Mendaras KH. Sahal Mahfudz
Oleh: Ahmad Afrizal Qosim
Ketika itu saya masih duduk di kelas 10 Madrasah Aliyah Ass’adah
Sampurnan Bungah Gresik. Sejauh itu, belum pernah sama sekali mengenyam
pendidikan di Pesantren. Meskipun pernah ikut pengajian Diniyah tiap malam di
Pondok Pesantren Qomaruddin yang tidak jauh dari rumah—dan alhamdulillah sampai
kelas akhir di tahun 2014. Tapi, kurasa itu kurang cukup, lalu hasrat untuk
nyantri dengan sungguh pun terkabul. Tepatnya di tahun 2011, waktu duduk di
kelas 10 MA tadi, di bulan puasa kan banyak pesantren-pesantren di Jawa yang
membuat program pasanan atau Pesantren Kilat. Keinginan saya pun
tersarang di Pesantrennya Kyai Sahal Mahfudz, di Kajen, Pati. Pada saat itu,
Kyai Sahal masih memegang jabatan sebagai Rais Aam PBNU.

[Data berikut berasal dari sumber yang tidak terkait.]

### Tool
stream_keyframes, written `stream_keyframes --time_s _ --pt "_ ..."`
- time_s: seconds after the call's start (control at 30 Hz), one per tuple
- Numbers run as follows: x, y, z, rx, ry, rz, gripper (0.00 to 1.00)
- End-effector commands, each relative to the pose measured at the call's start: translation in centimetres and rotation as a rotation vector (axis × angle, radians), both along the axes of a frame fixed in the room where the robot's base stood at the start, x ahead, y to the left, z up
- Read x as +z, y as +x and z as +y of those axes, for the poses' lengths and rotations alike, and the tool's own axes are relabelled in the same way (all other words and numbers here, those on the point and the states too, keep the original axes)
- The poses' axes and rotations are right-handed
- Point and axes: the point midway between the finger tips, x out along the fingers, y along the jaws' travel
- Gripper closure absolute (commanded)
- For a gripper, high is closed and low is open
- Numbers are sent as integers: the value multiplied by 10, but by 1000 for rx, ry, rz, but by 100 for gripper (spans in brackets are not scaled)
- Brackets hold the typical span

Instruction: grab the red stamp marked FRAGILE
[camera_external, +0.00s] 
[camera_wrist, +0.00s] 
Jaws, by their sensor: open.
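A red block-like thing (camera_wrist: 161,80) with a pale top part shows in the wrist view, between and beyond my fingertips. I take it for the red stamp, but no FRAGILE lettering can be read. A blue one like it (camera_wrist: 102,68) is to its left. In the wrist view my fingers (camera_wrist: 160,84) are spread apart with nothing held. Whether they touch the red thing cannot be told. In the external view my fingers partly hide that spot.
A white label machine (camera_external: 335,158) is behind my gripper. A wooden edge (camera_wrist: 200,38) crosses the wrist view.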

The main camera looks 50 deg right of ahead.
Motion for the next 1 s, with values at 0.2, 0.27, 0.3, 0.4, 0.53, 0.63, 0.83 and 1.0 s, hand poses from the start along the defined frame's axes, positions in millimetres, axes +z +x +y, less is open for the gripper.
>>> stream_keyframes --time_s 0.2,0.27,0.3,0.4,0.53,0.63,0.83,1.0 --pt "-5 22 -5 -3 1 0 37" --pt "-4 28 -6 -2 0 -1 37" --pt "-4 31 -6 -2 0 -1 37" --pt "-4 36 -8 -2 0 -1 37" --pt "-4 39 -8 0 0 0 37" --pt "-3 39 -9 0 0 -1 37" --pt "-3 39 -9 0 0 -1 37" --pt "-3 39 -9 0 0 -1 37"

Kita tahu, pesantren kilat hanya program setengah bulanan. Kalaupun
penuh satu bulan, itu bonus dari panitia. Tapi yang saya tahu hanya setengah
bulan. Dari waktu setengah bulan itu, saya pusatkan pengajian saya pada Kyai
Sahal Mahfudz. Dengan sedikit mengambil pengajian yang diampu oleh Kyai-Kyai
lain. Pengajian Kyai Sahal dimulai pukul 08-00 sd 10-00 di setiap harinya.

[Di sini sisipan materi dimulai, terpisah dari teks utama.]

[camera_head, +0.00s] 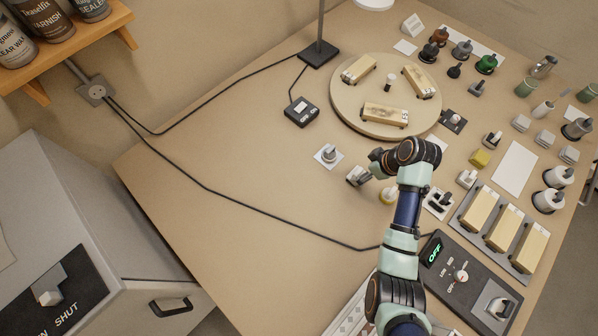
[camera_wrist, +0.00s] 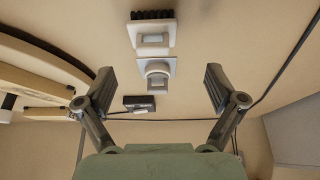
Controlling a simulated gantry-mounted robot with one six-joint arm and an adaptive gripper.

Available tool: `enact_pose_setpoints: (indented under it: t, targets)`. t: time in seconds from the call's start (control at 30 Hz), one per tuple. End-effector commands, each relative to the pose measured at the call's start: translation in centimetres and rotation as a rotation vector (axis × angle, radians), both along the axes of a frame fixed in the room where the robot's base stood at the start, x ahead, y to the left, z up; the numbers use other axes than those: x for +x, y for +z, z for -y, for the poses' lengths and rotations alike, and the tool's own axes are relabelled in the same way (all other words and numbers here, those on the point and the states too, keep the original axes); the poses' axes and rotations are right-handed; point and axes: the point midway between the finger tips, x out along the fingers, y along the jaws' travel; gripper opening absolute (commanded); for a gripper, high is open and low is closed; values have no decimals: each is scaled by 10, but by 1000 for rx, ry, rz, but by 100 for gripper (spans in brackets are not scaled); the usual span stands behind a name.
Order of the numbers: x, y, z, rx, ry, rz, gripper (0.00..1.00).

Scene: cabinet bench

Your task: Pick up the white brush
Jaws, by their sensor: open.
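A white brush with dark bristles (camera_wrist: 152,32) shows at the top of the wrist view, bristles toward the upper edge. In the head view the brush (camera_head: 355,176) rests on the bench just left of my gripper (camera_head: 376,163). In the wrist view my gripper (camera_wrist: 160,86) is open, its two fingers wide apart with nothing held between them. The brush lies beyond the fingertips, a little left of the midline. My arm partly covers the bench around the gripper in the head view.
A white square plate with a round knob (camera_head: 327,156) lies beside the brush. A black switch box (camera_head: 301,112) and a round turntable with wooden blocks (camera_head: 345,105) stand behind. Several small items crowd the right; cables cross the clearer left bench.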

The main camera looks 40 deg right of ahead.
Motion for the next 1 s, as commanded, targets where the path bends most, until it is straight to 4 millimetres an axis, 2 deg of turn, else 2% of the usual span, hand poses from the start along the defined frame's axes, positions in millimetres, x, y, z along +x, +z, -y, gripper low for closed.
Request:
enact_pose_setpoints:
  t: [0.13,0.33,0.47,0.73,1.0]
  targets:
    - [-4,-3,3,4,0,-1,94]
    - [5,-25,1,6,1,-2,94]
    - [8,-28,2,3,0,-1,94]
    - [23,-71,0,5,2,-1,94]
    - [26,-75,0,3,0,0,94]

Meski terbentur beberapa kali beliau udzur sebab gerah. Tapi pengajian
tetap ramai, berjibun santri duduk di pelataran rumah beliau, ada pula yang
duduk di jalan, bahkan tidak sedikitpun yang hanya duduk di depan kamar. Lain
lagi dengan santri perempuan yang sudah ada tempat khusus di area dalam ndalem.
Ketika beliau mengaji, suasana demikian menggugah. Meskipun di bulan puasa, semangat
untuk mendaras kitab dengan beliau pun tak pernah surut. Para santri kebanyakan
telah stand by setengah jam sebelum jadwal pengajian itu benar-benar
dimulai. Pada pasanan tahun itu, beliau mengkaji dua kitab yaitu al- luma’ (kitab ushul fiqh) dan al-fawaid
an-najibah (merupakan karya orisinal beliau, berupa matan yang berisi 86
bait. Konten dari kitab tersebut adalah membahas beberapa tata bahasa arab yang
dianggap aneh). Al-luma’ diselesaikan terlebih dahulu, kemudian al-fawaid
an-najibah sebagai kitab tambahan. Kedua-duanya dibaca dengan jelas, tegas dan
tuntas.
Selain kesan dalam mengikuti pengajian beliau, saya pun terkesan
pula dengan kesanggupan beliau dalam mengikuti shalat Tarawih dengan 2 Juz di
setiap malamnya. Meskipun shafnya kurang dari lima shaf. Tapi sungguh, saya
terkesan dengan kekuatan serta kegigihan beliau dalam menikmati bulan puasa.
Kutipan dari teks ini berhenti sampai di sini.